* Information supplied *
+--
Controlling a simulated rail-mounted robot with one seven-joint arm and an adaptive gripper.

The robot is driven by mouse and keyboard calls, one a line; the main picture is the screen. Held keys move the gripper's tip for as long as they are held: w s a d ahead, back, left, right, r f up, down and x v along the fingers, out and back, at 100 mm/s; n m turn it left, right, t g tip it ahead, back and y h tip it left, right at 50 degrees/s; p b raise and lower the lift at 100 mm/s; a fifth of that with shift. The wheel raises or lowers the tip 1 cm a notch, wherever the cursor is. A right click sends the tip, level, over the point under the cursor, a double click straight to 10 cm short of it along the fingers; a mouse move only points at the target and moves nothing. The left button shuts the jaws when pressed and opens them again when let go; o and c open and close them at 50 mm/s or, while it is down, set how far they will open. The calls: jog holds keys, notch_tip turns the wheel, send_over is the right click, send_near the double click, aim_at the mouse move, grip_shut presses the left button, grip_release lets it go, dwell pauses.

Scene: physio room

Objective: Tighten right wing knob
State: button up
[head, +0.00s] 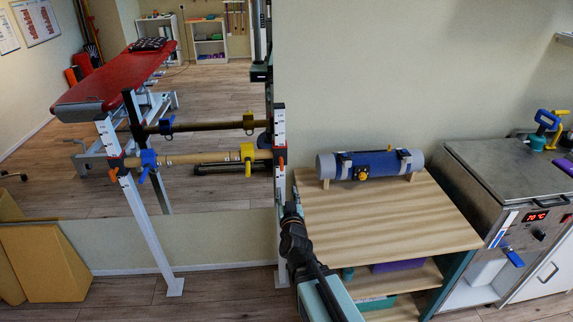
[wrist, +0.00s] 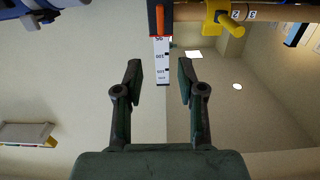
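A wooden bar (head: 195,157) spans two white posts in front of the mirror. An orange wing knob (head: 281,161) sits on the right post (head: 281,215), near the bar's end. Another orange knob (head: 114,174) is on the left post. A yellow clamp (head: 248,157) and a blue clamp (head: 148,160) sit on the bar. In the wrist view my gripper (wrist: 160,82) is open and empty. Between its fingers, beyond the tips, appears the upside-down scale of a post (wrist: 162,62), with an orange edge above it. The yellow clamp (wrist: 216,14) is upper right. Whether the knob is loose cannot be told.
A wooden table (head: 390,225) right of the posts carries a grey and blue roller (head: 375,164). A steel heating unit (head: 500,165) reading 70 °C stands further right. A tan wedge block (head: 50,262) is at left. The floor between the posts is clear.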

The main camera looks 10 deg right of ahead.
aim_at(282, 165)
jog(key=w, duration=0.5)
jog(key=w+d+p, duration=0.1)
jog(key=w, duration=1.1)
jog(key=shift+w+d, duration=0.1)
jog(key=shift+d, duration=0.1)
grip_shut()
+--
* Task *
With the pictures left out, restate word for word every line of the data above, from the first down to the line that contains "[head, +0.00s]".

* Output for this task *
Controlling a simulated rail-mounted robot with one seven-joint arm and an adaptive gripper.

The robot is driven by mouse and keyboard calls, one a line; the main picture is the screen. Held keys move the gripper's tip for as long as they are held: w s a d ahead, back, left, right, r f up, down and x v along the fingers, out and back, at 100 mm/s; n m turn it left, right, t g tip it ahead, back and y h tip it left, right at 50 degrees/s; p b raise and lower the lift at 100 mm/s; a fifth of that with shift. The wheel raises or lowers the tip 1 cm a notch, wherever the cursor is. A right click sends the tip, level, over the point under the cursor, a double click straight to 10 cm short of it along the fingers; a mouse move only points at the target and moves nothing. The left button shuts the jaws when pressed and opens them again when let go; o and c open and close them at 50 mm/s or, while it is down, set how far they will open. The calls: jog holds keys, notch_tip turns the wheel, send_over is the right click, send_near the double click, aim_at the mouse move, grip_shut presses the left button, grip_release lets it go, dwell pauses.

Scene: physio room

Objective: Tighten right wing knob
State: button up
[head, +0.00s] 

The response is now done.